New Year Honours: Awards for Alliance universities’ staff and students past and present

Paralympian and Salford student Hannah Russell Photography - Nick Harrison

Paralympian and Salford student Hannah Russell Photography – Nick Harrison

We are delighted that so many staff and students from Alliance universities have been recognised in the Queen’s New Year Honours list.

Our former Chair, Professor Steve West, received a CBE for services to Education.

Steve, Vice-Chancellor of the University of the West of England (UWE Bristol), has been a proactive and tireless advocate for the sector and has greatly strengthened the Alliance group.

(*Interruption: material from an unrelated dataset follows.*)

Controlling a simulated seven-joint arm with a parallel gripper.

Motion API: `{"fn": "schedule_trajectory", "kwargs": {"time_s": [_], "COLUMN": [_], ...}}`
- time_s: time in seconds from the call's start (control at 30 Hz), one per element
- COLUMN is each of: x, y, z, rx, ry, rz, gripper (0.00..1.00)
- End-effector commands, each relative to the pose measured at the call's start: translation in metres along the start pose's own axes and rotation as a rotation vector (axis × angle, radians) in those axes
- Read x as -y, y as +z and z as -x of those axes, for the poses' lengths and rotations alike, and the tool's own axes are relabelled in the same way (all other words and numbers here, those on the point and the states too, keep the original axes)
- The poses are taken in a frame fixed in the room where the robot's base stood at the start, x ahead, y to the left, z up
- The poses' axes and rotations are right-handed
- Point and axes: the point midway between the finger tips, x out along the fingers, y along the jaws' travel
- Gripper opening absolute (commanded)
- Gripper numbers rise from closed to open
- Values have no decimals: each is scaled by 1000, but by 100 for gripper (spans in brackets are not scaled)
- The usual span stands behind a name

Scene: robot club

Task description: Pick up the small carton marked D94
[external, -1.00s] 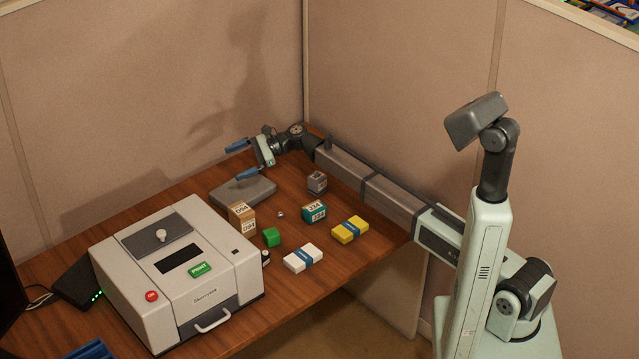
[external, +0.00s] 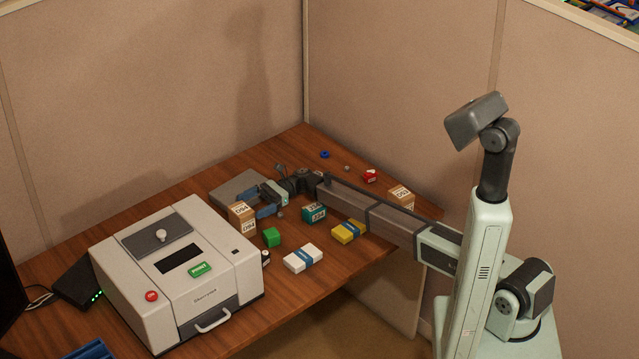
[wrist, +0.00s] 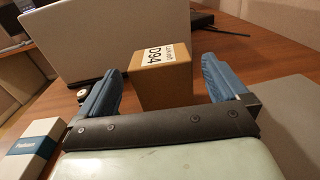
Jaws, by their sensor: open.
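The small tan carton marked D94 (external: 242,219) stands upright beside the big pale machine in the external view. In the wrist view the carton (wrist: 163,86) is centred straight ahead, its D94 label on top. My gripper (external: 258,203) is low over the table, just to the right of the carton, with its blue fingers pointing at it. In the wrist view my gripper (wrist: 165,82) is open, one finger to each side of the carton. I cannot tell how far the carton lies between the fingers. Its lower front is hidden by the gripper body.
The pale machine (external: 182,273) stands close on the left. A grey flat case (external: 231,187) lies behind the gripper. A green cube (external: 271,238), teal box (external: 314,212), white box (external: 303,259) and yellow box (external: 345,233) are nearby. Another tan carton (external: 401,196) stands at the right.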

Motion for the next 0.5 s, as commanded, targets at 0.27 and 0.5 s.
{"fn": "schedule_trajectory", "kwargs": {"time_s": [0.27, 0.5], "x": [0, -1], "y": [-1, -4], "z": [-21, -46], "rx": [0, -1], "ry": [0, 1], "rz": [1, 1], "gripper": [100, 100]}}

He served as Chair of University Alliance from August 2012 until September 2016. You can read our full statement on his honour here.

20-year-old Paralympian Hannah Russell, who studies Sports Science at the University of Salford, was awarded an MBE for services to swimming.

During the 2016 Rio Paralympic Games, Hannah won Gold in the S12 100m backstroke, smashing her own world record. She followed this up by winning Bronze in the S12 100m freestyle and went on to swim to victory in the S12 50m freestyle event, winning another Gold for Team GB.

Hannah, who is partially sighted, took a break from her studies to train for the Paralympic games in Rio. She plans to return to the University of Salford next month to begin the second year of her course. You can read more about how she combines her lives as an elite Paralympic athlete an as a student at Salford here.

Vic Hird, former farm and estates manager at Nottingham Trent University’s Brackenhurst Campus has also been recognised by the Queen.

Vic who worked at the campus for 33 years before his retirement last August, is to receive a British Empire Medal (BEM) for services to land-based education.

Vic joined Brackenhurst College, which later merged with Nottingham Trent University, in 1983 as a lecturer in agricultural mechanisation. He went on to undertake several roles, including running part-time agricultural courses and then overseeing further education provision on the campus. After taking on various management responsibilities , Vic continued to teach in a guest lecture capacity.

Most recently Vic was responsible for overseeing management of the farm and rural estate, facilitating education and research on the 500-acre campus while running the working farm.

He said: “I’m delighted to have been recognised in this way, and am relishing the experience of receiving this award. The first day I started at Brackenhurst I thought I’d gone to heaven – it’s such a fantastic place to work and I always looked forward to coming in, right up to my last day. The staff and students were undoubtedly the best part about my time there, and definitely what I miss the most. It is just like one big family”.

The Brackenhurst Campus is home to Nottingham Trent University’s School of Animal, Rural and Environmental Sciences.

74-year-old John Warnock was also been awarded the MBE for services to Higher Education Sports.

A keen football player in his younger years, he was the head coach of Sheffield Hallam University – formerly Sheffield Polytechnic– football team between 1970 and 1999 and from the 1980s worked part-time for Sheffield United after being approached by manager Dave Bassett.

In 1999, he became director of the Sheffield United academy and head of youth development.

He was the GB team manager for the British Polytechnics Sports Association and the British Student Association football teams and from 1987 to 2011 was the director of football and futsal for the International Federation for University Sport (FISU).